> [Given problem] Transcribe the material from its first line onward, ending with the line that contains "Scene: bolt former" and adding nothing beyond it.

> [Dataset records]
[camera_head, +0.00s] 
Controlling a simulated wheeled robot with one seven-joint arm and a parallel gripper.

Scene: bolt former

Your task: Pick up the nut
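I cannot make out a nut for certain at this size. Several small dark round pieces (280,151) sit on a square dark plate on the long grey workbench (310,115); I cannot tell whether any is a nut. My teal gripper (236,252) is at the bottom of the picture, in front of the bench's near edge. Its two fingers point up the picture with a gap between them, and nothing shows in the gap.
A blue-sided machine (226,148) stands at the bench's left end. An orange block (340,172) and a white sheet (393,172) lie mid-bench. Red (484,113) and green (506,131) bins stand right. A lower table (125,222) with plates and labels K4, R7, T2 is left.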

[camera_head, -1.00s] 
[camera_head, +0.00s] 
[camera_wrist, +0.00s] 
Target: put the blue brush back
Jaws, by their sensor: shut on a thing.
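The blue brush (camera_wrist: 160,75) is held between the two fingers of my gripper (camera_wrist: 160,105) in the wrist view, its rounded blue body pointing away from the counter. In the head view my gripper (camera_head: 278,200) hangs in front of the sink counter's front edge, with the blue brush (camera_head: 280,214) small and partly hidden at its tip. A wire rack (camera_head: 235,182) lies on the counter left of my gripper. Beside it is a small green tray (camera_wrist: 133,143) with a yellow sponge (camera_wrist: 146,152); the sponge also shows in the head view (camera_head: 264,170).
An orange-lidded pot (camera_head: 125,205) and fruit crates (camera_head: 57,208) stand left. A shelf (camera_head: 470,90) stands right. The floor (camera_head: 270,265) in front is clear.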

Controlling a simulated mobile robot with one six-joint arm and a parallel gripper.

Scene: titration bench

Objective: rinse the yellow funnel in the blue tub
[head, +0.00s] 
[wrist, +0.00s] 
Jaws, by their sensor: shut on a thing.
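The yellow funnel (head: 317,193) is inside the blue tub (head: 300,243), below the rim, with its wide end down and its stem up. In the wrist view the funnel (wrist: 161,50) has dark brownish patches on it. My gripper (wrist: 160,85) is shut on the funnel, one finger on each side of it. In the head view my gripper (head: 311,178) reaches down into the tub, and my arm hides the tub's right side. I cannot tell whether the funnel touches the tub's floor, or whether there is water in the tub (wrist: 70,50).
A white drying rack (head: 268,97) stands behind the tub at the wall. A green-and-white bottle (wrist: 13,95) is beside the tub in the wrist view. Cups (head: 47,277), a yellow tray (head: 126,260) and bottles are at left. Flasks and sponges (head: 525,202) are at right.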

> [Final result]
[camera_head, +0.00s] 
Controlling a simulated wheeled robot with one seven-joint arm and a parallel gripper.

Scene: bolt former

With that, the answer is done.